The necessary prerequisite for such an approach is a cohesive, end-to-end plan for the creation of an effective insider threat program with the capacity to deter, detect, and mitigate insider threat attacks. That program should begin by establishing a core structure that is in compliance with the forthcoming DSS mandated requirements. But it should envision not only a program that is compliant in the short term, but also one that can serve as the basis for the development of a more capable insider threat defense thereafter. That build-out plan should take account of both the inevitable evolution of the threat and likely subsequent DSS mandates for follow-on improvements intended to lift the overall insider threat capabilities of Defense Industrial Base firm beyond the mandated basic level.
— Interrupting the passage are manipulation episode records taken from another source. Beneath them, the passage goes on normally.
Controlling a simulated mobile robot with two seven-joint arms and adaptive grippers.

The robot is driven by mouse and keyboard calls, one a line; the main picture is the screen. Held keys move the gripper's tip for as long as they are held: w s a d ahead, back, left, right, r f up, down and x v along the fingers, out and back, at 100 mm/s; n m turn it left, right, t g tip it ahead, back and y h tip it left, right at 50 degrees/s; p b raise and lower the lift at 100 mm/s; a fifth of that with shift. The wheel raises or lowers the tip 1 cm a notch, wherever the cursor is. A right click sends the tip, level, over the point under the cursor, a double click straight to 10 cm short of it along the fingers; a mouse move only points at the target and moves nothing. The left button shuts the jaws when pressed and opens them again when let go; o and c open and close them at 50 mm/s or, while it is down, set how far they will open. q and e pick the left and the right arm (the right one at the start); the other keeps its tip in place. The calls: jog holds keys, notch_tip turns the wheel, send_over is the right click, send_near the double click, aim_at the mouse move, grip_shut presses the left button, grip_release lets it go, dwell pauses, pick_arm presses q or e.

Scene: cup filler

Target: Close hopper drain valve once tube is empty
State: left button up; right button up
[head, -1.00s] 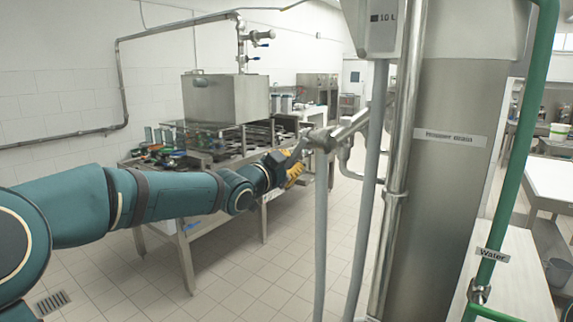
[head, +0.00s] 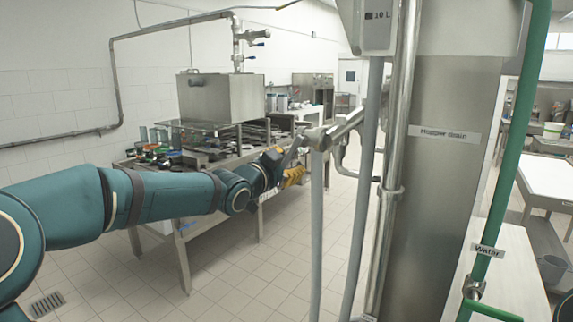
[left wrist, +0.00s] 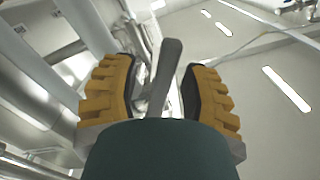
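The drain valve (head: 318,138) sits on a metal pipe beside the steel column labelled "Hopper drain" (head: 445,134). Its dark grey lever (head: 292,150) points left and down from the valve body. My left gripper (head: 285,170) is at this lever. In the left wrist view the gripper (left wrist: 158,70) is open, with its yellow-backed fingers on either side of the lever (left wrist: 169,60). Gaps show between lever and fingers. A grey vertical tube (head: 317,235) hangs below the valve. I cannot see inside it. My right gripper is not in view.
A box marked "10 L" (head: 375,24) hangs above a second grey pipe (head: 361,200). A green pipe labelled "Water" (head: 507,190) stands at the right. A steel work table (head: 185,232) with machinery stands behind my left arm. Tiled floor lies open between.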

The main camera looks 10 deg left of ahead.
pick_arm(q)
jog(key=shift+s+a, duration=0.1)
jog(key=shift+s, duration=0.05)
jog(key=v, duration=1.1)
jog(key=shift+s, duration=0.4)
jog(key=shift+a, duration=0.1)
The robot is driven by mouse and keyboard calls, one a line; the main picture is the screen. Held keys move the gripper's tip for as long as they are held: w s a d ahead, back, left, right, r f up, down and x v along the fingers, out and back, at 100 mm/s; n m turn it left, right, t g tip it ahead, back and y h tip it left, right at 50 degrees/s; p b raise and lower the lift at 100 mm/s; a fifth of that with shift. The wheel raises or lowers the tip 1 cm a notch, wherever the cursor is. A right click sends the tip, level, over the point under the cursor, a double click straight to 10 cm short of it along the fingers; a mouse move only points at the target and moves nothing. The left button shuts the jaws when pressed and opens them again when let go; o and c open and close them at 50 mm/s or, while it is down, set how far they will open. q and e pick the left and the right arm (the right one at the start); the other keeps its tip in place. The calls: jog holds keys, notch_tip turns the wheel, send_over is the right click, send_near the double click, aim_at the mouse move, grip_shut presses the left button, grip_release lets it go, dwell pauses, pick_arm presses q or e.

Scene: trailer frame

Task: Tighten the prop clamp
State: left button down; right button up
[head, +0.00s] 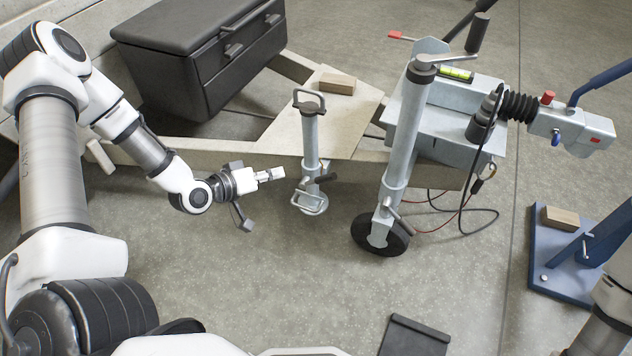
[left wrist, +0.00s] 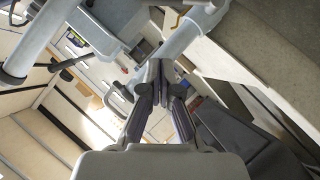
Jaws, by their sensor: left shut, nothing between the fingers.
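The prop (head: 311,140) is a grey tube with a looped handle on top and a foot plate at the bottom. It stands upright at the trailer frame's edge. Its clamp has a dark lever (head: 321,179) low on the tube, pointing right. My left gripper (head: 277,174) is shut and empty, just left of the prop at about the lever's height, apart from the lever. In the left wrist view the closed fingers (left wrist: 160,72) point toward a grey tube (left wrist: 192,35), and I cannot make out the lever there. My right gripper is out of view.
The jockey wheel tube (head: 405,140), with its own small lever and black wheel (head: 380,235), stands right of the prop. A black storage box (head: 200,60) sits behind. A wood block (head: 337,83) lies on the frame. A blue stand (head: 560,265) is at right. Floor in front is mostly clear.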

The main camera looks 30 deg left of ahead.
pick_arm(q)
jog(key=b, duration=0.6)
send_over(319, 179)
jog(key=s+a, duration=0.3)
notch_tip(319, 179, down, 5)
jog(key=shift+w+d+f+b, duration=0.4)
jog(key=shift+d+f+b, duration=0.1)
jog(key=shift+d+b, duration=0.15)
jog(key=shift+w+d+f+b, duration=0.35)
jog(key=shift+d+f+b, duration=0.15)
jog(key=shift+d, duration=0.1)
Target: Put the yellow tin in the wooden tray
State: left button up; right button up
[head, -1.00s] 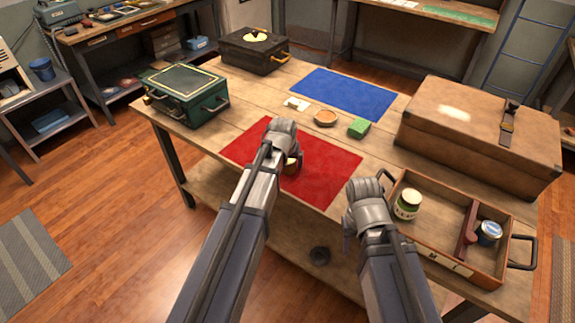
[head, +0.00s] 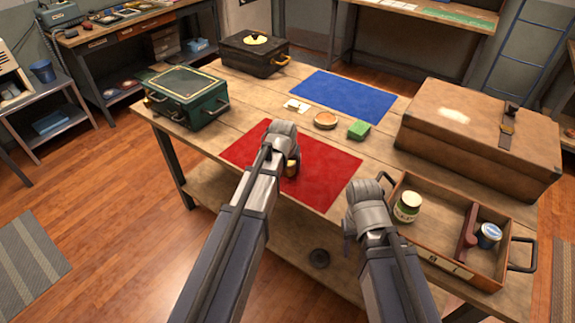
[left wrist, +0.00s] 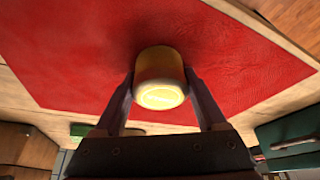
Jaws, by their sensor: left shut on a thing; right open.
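The yellow tin (head: 291,169) is at the red mat, mostly covered by my left gripper (head: 287,160) in the head view. In the left wrist view the yellow tin (left wrist: 160,80) sits between the two fingers of my left gripper (left wrist: 164,88), which is shut on it. The red mat shows around it; I cannot tell whether the tin touches the mat. The wooden tray (head: 440,268) stands at the table's right front, with a divider. My right gripper (head: 350,235) is at the tray's left side, empty; its fingers are mostly hidden by its wrist.
A jar (head: 407,207) stands in the tray's left compartment and a blue tin (head: 488,236) in the right one. A brown case (head: 480,130) is behind the tray. A green block (head: 359,129), round wooden dish (head: 325,120) and blue mat (head: 345,95) lie further back.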

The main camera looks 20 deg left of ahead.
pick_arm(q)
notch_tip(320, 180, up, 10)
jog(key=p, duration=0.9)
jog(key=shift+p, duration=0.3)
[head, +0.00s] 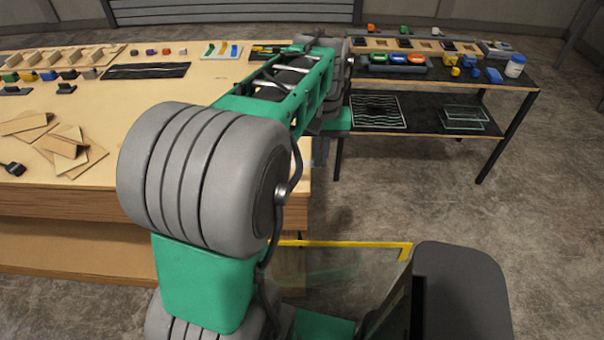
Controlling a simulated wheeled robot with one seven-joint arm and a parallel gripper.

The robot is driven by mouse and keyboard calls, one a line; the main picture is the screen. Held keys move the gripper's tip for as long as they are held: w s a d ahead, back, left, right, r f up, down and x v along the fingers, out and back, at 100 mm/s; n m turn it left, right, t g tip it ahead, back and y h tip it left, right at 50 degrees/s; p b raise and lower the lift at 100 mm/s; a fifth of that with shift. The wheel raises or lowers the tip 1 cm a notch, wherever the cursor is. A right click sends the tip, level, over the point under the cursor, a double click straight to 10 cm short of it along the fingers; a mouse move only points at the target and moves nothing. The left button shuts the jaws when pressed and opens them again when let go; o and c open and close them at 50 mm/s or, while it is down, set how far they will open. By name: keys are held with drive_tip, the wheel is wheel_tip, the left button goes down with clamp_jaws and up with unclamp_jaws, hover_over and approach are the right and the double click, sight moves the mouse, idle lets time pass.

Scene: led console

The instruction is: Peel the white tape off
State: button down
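I cannot make out any white tape in the head view. A dark console-like tray with green, blue and orange pieces (397,62) sits on the black-topped table at the back right. My green and grey arm reaches away from me toward the gap between the two tables and covers part of both. My gripper's fingers cannot be seen past the arm, so neither their opening nor anything held shows.
A wooden table (215,75) fills the left, with colored blocks, a black striped mat (146,71) and loose wooden boards (66,149). The black table (480,80) holds a white jar (515,66) and blue and yellow pieces. Its lower shelf carries flat panels. Floor at right is clear.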

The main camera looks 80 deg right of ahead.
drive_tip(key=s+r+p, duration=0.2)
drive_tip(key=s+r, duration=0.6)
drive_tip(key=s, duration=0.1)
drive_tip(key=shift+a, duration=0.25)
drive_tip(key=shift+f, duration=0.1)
The relative strength of an individual firm’s insider threat program will surely, either by design or default, impact its attractiveness as a business or contracting partner for DoD. In other words, when given a choice between firms with comparable offerings, the firm with the more capable insider threat program is likely to be awarded a given contract. This should serve as an incentive for companies in the Defense Industrial Base sector in particular to put in place insider threat programs capable of deterring, detecting, and mitigating this growing menace to a key component of U.S. national security.
Such defenses will be necessary for, as Redmond warned, there will always be another Snowden. That harsh and sobering assessment underscores the considerable challenge ahead of us. Maximizing the potential for catching those future Snowdens, as well as limiting the damage they can inflict before being caught, is something we must do if we are to be able to defend our country in the years to come.